Walker talks, too, of society’s shortcomings, but the 60-year-old points to the expansion of LGBTQ rights, renewed focus on racism and “weak” politicians, who, he says, “don’t love this country.” He has called for a national ban on abortions but has faced accusations from two former girlfriends who said he pressured them into terminating pregnancies and paid for their procedures. He has said the claims are lies.
It’s a culturally conservative pitch tied to individual morals rather than collective responsibility and effectively holds that the United States is a Christian country. That aligns Walker with the mostly White evangelical movement that has shaped the modern Republican Party.
Those approaches, varied in substance and style, are traced through the two rivals’ biographies.
Warnock, the son of Pentecostal ministers, pursued a similar educational path as King. Both attended Morehouse College, a historically Black campus in Atlanta. Warnock followed that with Union Theological Seminary in New York, a center of progressive Christian theology.
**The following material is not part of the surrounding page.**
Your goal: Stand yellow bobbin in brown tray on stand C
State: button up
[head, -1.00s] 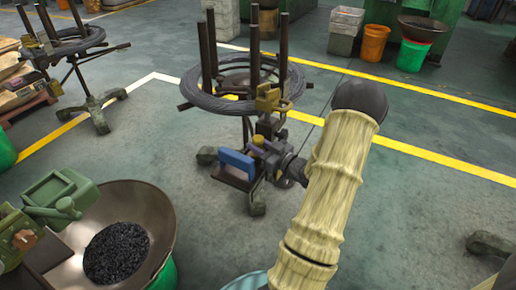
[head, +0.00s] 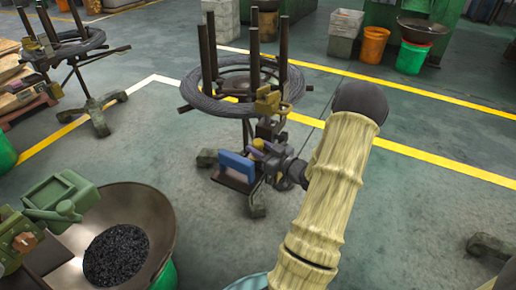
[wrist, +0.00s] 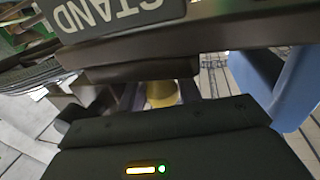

Now with more than a decade in one of the nation’s most famous pulpits, he sometimes quotes Scripture at length and peppers his arguments with Latin references.
“I believe a vote is a kind of prayer for the world we desire … and that democracy is the political enactment of the spiritual idea that each of us was created, as the scriptures tell us, in the ‘Imago Dei’ — the image of God,” Warnock told a group of Jewish supporters last month.
At the same event, during observances of the Jewish New Year, Warnock noted a passage often used as part of Rosh Hashanah fasting. “Is this the fast that the Lord is looking for,” he said, “that you would loose the chains of injustice and you would set the oppressed free, that you would feed the hungry, clothe the naked, welcome the stranger.” Offering the citation — Isaiah 58:6 — he called it “a favorite of mine.”
Walker also is a Pentecostal pastor’s son and now attends nondenominational Bible churches. A star high school athlete in rural Georgia, his football prowess took him in 1980 to the University of Georgia, a secular public campus that was then overwhelmingly white. Walker never graduated, though he claims otherwise. He talks often of Jesus, typically as a figure of “redemption” rather than a guide for public policy.
“Let me acknowledge my Lord and savior Jesus Christ, because it’s said if you don’t acknowledge him, he won’t acknowledge you,” Walker said at his lone debate with Warnock. “When I come knocking, I want him to let me in.”
Many Walker events open with prayers, some led by other Black conservative evangelicals. Yet Walker’s scriptural and theological references are scattershot, usually nonspecific allusions as part of broadsides against Warnock and “wokeness.” On transgender rights, Walker has said: “I can’t believe we’re discussing what is a woman. That’s written in the Bible. … We got to not let them fool us with all those lies.”
At a “Women for Herschel” event in August, Walker suggested Warnock is anti-American, and he alluded to the biblical story of the Hebrew God expelling dissident angels from heaven. “It’s time for us to kick those people who don’t like America, kick ‘em out of office,” he said, concluding to his largely white audience: “Don’t let anyone tell you you’re racist.”
On abortion, he said directly to Warnock on the debate stage: “Instead of aborting those babies, why are you not baptizing those babies?” It’s a compelling argument for voters such as Wylene Hayes, a 76-year-old retired schoolteacher in Cumming.
“You can just tell Herschel is a man of strong faith, and just humble,” she said. “I don’t have anything against Sen. Warnock, but I do question how he can be a pastor and support abortion.”
Warnock counters that he supports abortion access because “even God gives us a choice,” while Walker’s position would grant “to politicians more power than God has.”
Waters said Walker’s collective argument is targeted squarely at white suburban Christians like those he led for decades before moving closer to the Atlanta city center, where he saw more problems to fix and people to help. “It seems to me the central issues in wokeness are … compassionate habits that are a lot of what Jesus said to do,” Waters said.
Warnock largely sidesteps Walker’s attacks. He has recently begun framing Walker as “not fit” for the Senate because of Walker’s “lies” about his business record and allegations of violence against his ex-wife. The closest Warnock comes to questioning Walker’s faith is to say redemption requires that a person “confess … and be honest about the problem.”
“I will let him speak for himself,” Warnock said. “I am engaged in the work I’ve been doing my whole life.”
Rev. Charles Goodman, an Augusta pastor and friend of Warnock, said it’s not new for outspoken Black pastors, especially those with a more liberal theology, to be tarred as dangerous and anti-American.
“They called Dr. King a ‘communist,’ and now it’s ‘radical’ and ‘socialist,’” Goodman said. “Dr. Warnock loves this country. There will always be tensions between our aspirational views of the country versus our struggle trying to get to that place. He’s a very hopeful minister, and he’s always going to speak truth to power and live in that tension.”